DAYTON, Ohio — It’s no secret that studying cybersecurity can open a lot of doors.

However, one Ohio professor has found a way to tap into learning by making topics hands-on and fun.

A large grant from the National Science Foundation is helping to unlock the potential of a new game called Sticker Heist.

What You Need To Know

  • Sinclair Community College receives $646,000 for Sticker Heist game development and expansion.

  • Game developed by Computer Science professor Mike Libassi.

  • Students use Sticker Heist to learn cybersecurity essentials.

Mike Libassi is a computer science professor at Sinclair Community College and developed the game.

In 2018, when he began working on the game, it was just a plastic art box, but now it’s come a long way.

The Sticker Heist game is a fully self-contained network security system.

“Protecting a box full of stickers which you have to hack into to get your prize,” said Libassi.

During the process of hacking into it, you can learn basic cybersecurity and IT essentials.

“Also, it’s how to think like the attacker, which is a very important point when becoming a defender,” Libassi added.

Sticker Heist has become one of his favorite classroom additions.

“It’s exciting because I like seeing it when the students get their hands on it and that’s the best part. Seeing them interact and think outside the box, no pun intended, to find ways to break into this and along that process, learn those cybersecurity skills,” he said.

Recently, the college has received more than $646,000 in grant funding from the National Science Foundation to help expand the game and research.

One of the biggest items from the grant money is a new 3D printer.

“This will allow us to prototype a few designs and when we get just the right one, we’re going to have it mass-produced,” Libassi said as he opened the printer box.

When he’s not unpacking all the new gear, Libassi is back in class.

You don’t have to ask his students twice to give the game another shot.

“Think of this as an Escape Room and instead of breaking out, you’re breaking in and the prize is laptop stickers,” said Libassi.

Unlocking clues gets you in and unlocks even more.

Students like Kristin Kudel enjoy hands-on learning when it comes to cybersecurity.

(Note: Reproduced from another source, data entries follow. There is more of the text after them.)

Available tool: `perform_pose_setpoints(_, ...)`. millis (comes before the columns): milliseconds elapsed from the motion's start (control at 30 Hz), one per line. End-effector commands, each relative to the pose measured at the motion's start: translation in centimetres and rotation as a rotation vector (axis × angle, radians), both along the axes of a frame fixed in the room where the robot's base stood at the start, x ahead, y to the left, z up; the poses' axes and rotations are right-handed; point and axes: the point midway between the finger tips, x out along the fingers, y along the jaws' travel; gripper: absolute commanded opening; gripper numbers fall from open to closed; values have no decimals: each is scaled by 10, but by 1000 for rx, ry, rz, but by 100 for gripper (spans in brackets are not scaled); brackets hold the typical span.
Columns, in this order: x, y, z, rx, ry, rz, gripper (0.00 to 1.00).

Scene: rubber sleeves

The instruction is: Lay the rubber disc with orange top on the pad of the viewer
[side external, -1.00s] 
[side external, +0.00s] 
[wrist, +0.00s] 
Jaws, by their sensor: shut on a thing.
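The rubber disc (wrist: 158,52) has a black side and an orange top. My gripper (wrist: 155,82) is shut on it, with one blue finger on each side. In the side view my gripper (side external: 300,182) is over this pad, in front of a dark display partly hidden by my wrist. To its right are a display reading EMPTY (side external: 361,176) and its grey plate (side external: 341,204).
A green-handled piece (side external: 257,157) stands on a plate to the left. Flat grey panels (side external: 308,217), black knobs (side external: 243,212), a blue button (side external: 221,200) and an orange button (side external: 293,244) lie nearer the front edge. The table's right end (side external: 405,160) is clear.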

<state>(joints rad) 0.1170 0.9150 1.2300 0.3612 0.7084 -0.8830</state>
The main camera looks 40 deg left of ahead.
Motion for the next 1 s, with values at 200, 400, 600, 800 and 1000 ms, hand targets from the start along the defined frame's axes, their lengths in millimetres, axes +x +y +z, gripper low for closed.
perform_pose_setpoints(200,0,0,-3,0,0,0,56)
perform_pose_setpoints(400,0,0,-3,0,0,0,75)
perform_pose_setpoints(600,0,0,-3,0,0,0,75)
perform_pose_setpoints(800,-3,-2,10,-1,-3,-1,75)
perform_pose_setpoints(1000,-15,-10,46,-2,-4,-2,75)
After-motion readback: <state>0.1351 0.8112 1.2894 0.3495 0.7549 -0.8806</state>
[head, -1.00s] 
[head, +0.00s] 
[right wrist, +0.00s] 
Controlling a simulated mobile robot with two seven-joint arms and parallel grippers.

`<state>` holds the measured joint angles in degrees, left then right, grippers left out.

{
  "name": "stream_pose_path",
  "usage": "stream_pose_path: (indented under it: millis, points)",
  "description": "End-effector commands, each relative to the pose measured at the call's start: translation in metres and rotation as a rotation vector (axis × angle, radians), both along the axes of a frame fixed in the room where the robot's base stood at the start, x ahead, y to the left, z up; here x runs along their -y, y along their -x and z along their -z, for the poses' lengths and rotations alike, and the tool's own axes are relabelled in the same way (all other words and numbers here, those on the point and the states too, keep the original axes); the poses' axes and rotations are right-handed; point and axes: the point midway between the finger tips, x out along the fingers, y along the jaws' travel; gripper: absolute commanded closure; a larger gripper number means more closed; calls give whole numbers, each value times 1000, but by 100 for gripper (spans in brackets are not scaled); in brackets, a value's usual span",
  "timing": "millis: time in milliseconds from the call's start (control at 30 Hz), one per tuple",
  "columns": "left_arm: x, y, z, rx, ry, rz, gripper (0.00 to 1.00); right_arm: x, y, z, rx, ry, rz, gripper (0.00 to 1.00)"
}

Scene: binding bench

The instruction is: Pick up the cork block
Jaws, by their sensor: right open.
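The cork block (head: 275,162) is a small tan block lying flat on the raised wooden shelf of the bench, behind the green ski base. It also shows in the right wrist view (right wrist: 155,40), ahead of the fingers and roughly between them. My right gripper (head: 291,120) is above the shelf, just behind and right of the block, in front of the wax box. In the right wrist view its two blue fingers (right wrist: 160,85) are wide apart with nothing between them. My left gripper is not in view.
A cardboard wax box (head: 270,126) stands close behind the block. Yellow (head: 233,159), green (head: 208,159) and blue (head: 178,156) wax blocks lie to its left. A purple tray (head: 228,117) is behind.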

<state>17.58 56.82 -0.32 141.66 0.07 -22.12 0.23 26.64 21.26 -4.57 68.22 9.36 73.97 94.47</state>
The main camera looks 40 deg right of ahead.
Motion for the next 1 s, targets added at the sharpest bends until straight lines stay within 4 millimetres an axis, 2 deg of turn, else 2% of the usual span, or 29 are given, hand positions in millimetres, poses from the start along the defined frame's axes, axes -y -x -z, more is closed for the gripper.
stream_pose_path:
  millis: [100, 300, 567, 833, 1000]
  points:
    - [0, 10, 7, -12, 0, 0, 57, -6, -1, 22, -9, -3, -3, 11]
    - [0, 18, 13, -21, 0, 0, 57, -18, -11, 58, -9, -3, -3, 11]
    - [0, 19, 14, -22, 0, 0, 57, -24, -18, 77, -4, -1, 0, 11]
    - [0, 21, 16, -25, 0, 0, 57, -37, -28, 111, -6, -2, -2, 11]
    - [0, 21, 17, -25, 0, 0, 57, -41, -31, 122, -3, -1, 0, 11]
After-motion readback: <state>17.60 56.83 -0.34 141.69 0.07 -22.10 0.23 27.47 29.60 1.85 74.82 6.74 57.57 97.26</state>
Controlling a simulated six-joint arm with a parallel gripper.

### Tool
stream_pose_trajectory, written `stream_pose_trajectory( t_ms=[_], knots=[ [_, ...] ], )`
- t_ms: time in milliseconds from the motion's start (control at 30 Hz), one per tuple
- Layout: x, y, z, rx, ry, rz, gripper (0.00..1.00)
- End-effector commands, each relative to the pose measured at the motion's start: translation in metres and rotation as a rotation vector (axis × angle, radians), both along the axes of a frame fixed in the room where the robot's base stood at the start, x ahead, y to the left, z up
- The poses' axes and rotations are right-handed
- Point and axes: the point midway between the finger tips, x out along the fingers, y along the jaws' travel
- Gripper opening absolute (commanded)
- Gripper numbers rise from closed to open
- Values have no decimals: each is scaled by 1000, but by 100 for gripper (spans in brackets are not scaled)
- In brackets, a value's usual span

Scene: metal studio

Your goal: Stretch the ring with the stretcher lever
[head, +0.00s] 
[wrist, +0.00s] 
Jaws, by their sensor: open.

“A lot of the stuff you learn in here is in the textbook in general. It’s a lot nicer to see a system,” said Kudel.

Kudel just got a new job working in tech and is excited to see her professor’s work paying off.

“It’s very cool to see our teacher getting supported for that and being able to participate in it,” said Kudel.

The goal of the three-year grant is to get more people in Southwest Ohio qualified to do cybersecurity work.

The game’s hardware and curriculum will go through different processes and Sticker Heist will eventually be made available to K-12 schools and programs.

“This is the reason why I love teaching. It comes to fruition, it brings a passion project to the students who also like it and they learn from it. So it’s very fulfilling,” Libassi said.

Sinclair Community College will work with community partners to spread the game, like the Dayton Regional STEM Center.

Moraine Valley Community College outside of Chicago is a sub-recipient of the grant.